---- Dataset excerpts

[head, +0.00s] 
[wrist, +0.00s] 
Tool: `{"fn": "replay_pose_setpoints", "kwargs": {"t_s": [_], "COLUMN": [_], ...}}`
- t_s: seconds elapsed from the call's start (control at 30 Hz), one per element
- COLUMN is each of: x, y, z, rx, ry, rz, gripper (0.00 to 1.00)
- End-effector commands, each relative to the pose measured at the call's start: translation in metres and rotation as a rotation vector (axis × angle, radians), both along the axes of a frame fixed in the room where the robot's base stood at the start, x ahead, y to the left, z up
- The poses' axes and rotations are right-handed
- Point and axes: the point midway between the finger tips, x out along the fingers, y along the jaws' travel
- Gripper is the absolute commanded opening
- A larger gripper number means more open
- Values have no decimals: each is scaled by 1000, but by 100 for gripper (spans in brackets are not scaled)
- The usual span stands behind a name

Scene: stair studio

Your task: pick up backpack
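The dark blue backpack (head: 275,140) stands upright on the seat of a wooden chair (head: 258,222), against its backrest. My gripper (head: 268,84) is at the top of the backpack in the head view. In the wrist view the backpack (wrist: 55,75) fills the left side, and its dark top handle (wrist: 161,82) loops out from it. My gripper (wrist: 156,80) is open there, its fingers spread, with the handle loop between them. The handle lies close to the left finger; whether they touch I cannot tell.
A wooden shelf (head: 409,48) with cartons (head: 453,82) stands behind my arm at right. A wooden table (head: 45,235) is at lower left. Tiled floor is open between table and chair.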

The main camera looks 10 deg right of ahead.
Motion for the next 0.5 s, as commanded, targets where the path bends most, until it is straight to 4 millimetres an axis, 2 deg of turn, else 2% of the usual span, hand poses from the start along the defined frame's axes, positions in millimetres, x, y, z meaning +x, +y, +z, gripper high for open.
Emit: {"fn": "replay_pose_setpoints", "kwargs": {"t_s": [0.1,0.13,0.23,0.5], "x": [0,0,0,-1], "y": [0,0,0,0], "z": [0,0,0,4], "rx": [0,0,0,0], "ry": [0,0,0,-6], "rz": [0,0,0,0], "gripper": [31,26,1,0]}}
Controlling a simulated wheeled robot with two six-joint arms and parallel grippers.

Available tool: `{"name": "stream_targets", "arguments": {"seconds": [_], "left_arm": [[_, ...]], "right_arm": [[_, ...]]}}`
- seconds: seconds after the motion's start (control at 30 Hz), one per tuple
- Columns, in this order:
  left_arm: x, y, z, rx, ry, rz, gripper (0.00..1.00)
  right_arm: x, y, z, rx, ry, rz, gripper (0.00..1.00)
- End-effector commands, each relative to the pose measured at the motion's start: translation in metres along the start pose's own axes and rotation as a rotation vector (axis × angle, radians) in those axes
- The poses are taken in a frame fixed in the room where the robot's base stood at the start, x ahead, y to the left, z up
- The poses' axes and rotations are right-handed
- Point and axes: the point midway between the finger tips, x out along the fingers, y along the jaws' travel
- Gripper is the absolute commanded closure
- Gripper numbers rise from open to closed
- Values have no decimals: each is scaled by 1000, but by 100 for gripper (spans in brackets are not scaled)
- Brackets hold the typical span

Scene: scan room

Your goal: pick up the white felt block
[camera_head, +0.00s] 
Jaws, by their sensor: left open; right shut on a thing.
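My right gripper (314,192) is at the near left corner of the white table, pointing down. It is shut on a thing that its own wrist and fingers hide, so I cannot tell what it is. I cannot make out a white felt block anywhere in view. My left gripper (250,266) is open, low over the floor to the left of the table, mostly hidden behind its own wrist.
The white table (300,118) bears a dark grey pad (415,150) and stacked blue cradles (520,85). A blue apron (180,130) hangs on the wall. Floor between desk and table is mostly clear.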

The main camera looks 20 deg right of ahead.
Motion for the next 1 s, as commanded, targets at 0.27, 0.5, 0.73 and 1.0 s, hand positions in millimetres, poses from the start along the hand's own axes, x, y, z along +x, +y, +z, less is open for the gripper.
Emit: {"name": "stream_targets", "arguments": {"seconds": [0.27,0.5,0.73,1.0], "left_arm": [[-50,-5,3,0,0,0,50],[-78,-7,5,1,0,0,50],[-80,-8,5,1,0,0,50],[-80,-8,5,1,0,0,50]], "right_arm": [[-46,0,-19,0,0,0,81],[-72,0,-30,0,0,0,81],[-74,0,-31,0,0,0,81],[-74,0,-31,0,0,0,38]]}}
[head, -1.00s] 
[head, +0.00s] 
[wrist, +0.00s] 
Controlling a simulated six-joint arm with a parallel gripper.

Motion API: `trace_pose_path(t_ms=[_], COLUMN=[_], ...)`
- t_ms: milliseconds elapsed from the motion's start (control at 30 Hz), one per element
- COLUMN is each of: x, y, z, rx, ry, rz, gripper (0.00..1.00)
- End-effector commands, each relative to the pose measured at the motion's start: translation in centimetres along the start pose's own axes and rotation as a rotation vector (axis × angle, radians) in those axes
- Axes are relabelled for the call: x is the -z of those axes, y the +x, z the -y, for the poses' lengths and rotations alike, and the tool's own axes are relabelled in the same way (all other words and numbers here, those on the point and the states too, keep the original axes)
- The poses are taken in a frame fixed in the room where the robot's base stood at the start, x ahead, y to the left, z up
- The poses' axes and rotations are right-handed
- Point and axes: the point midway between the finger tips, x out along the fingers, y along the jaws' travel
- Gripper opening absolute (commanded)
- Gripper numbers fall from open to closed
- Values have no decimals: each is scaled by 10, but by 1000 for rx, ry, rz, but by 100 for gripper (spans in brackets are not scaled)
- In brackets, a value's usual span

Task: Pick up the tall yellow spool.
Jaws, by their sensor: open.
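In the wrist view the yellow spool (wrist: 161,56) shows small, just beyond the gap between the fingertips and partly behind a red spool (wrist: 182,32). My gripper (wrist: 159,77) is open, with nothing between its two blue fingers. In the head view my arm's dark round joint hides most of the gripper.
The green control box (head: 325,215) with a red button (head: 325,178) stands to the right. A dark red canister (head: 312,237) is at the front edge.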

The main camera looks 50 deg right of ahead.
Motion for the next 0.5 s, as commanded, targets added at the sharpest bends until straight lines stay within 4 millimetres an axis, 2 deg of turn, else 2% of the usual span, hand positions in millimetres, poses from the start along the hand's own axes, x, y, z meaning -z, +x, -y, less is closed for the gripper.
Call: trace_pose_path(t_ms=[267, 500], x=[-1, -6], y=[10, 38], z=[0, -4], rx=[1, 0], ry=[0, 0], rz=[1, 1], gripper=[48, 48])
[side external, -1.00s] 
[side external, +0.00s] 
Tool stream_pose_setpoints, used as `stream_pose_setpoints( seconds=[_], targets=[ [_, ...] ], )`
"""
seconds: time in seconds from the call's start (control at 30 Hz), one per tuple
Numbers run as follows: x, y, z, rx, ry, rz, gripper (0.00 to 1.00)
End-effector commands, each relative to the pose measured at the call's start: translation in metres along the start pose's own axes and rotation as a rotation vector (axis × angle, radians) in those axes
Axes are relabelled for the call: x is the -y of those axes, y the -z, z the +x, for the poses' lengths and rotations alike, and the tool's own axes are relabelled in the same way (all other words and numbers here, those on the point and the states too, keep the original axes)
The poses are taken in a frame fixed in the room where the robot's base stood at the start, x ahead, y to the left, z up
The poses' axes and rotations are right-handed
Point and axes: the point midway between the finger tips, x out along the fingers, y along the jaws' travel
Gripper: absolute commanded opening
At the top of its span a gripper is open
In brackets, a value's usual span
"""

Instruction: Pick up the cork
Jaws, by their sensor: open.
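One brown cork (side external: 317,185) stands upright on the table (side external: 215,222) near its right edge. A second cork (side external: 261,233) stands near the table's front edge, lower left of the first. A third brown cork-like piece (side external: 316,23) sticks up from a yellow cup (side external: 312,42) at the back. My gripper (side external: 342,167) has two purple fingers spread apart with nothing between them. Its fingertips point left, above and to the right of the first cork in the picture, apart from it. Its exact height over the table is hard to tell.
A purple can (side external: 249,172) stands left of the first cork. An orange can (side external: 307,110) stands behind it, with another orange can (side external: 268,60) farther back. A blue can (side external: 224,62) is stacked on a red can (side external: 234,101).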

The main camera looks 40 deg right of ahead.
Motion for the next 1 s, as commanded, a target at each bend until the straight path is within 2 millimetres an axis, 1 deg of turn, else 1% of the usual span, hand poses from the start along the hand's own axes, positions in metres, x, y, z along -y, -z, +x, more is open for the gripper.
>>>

--------

• [Problem statement]:
From the listing above, find the number of lines with the word "simulated" in them. Answer with the number only.

• [Task solution]:
2